Après avoir tourné bon nombre de documentaires bien-pensants qui ne sont pas tous inintéressants (Nous 2021) généralement consacrés à la douleur de l’exil des Africains en France (mais alors pourquoi ne pas revenir dans le pays dont on est issu ?), Alice Diop a réalisé son premier film en 2022.
Un film adapté d’une malheureuse histoire vraie, étrange et toujours mystérieuse affaire survenue en novembre 2013 dans la nuit venteuse et sûrement glaciale d’une plage de Berck-sur-mer dans le Pas-de-Calais.
Fabienne Kabou, d’origine sénégalaise est âgée d’une petite quarantaine d’années lorsqu’elle abandonne sa petite fille de quinze mois sur la plage nordique et revient tranquillement à Paris. La police n’a pas trop de mal à l’identifier Le procès a lieu en juin 2016 ; la femme est condamnée à vingt ans de réclusion criminelle, réduits à quinze en appel. Elle est sortie de prison en mai 2023 avec de longues obligations de suivi judiciaire.
Le film d’Alice Diop reprend avec exactitude, à ce que j’en sais, le déroulement du procès d’assises au tribunal de Saint-Omer en transposant simplement les identités. C’est ainsi que Fabienne s’appelle désormais Laurence Coly, fort bien interprétée par Guslagie Malanda. La jeune femme est souplement interrogée par la présidente du tribunal (Valérie Dréville) et raconte son enfance et sa jeunesse, récit qu’on découvrira plus tard entremêlé de fantasmes, de mensonges, d’ambiguïtés.

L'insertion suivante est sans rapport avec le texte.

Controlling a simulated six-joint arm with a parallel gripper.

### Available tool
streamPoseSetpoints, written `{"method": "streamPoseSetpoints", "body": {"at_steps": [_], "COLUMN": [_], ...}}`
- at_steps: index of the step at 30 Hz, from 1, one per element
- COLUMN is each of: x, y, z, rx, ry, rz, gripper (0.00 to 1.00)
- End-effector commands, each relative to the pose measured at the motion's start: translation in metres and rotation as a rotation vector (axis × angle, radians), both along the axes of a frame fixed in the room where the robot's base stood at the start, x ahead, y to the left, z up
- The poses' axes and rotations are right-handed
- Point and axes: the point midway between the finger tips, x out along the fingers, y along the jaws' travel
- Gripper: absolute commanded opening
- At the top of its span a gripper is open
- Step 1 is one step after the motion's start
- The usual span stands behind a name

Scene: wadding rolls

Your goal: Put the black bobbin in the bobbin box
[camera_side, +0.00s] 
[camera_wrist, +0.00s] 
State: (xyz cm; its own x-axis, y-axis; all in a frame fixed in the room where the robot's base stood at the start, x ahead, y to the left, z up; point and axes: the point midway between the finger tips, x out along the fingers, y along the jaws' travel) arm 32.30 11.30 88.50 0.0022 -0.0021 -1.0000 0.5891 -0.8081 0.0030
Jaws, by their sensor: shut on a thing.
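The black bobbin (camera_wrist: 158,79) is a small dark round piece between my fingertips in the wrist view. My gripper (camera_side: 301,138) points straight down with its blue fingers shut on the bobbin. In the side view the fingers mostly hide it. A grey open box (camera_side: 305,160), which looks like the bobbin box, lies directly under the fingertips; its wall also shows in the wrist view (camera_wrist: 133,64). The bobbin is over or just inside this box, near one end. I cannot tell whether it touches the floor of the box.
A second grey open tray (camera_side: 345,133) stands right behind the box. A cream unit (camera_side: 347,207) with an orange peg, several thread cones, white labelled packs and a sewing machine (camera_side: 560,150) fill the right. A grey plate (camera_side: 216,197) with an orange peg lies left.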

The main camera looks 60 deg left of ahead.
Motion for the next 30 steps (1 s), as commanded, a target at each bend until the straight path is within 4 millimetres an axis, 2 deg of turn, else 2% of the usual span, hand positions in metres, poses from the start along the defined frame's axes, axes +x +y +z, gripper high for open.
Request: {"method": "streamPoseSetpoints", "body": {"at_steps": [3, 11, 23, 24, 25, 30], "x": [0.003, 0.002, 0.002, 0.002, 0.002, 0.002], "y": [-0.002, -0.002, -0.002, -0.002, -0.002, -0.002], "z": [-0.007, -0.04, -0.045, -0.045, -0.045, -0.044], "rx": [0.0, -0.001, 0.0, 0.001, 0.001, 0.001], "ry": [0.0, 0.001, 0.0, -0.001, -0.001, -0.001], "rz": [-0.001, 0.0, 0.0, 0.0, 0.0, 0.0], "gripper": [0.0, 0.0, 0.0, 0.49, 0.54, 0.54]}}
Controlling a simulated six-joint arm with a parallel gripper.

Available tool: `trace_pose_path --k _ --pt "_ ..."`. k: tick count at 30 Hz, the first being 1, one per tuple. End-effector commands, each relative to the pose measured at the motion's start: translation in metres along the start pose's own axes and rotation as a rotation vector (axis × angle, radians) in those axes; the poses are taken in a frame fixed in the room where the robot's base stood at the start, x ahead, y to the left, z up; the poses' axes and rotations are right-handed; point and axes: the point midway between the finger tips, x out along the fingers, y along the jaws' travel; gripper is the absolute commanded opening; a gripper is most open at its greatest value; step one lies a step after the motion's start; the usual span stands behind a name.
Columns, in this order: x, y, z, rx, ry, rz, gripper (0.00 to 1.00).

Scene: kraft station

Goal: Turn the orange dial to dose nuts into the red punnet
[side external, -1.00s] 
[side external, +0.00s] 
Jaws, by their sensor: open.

Étrange parcours que le sien, déchiré entre parents sénégalais séparés. La petite fille admire beaucoup son père qui lui met une forte pression pour qu’elle réalise de bonnes études et sa mère, absorbée par son travail mais aussi sensible à l’appel magique de la ténébreuse Afrique, des marabouts et des voyants. La vie tissée d’ombres.
Le récit est fort et potentiellement passionnant tant les mystères de l’âme humaine sont d’une complexité infinie et toujours susceptibles de nouvelles explorations. On n’est guère gêné par la modestie des moyens et par le parti-pris de filmer presque exclusivement les joutes et incidents du prétoire. Mais malheureusement c’est trop long (près de deux heures), trop lent et trop écrit avec d’interminables monologues déclamés d’une façon un peu emphatique.
Je ne vois pas non plus ce qu’apporte au film d’être examiné du point de vue de Rama (Kayije Kagame), romancière qui écrit un texte sur le mythe de Médée et qui se trouve enceinte, comme l’a été Laurence. Question posée sur la maternité ? Va savoir !
Ce qui me semble sous-jacent, à l’insu peut-être de la réalisatrice, c’est la radicale incompréhension de deux civilisations, de deux conceptions du monde, pratiquement incompatibles. Les démons de l’Afrique ne sont pas ébranlables.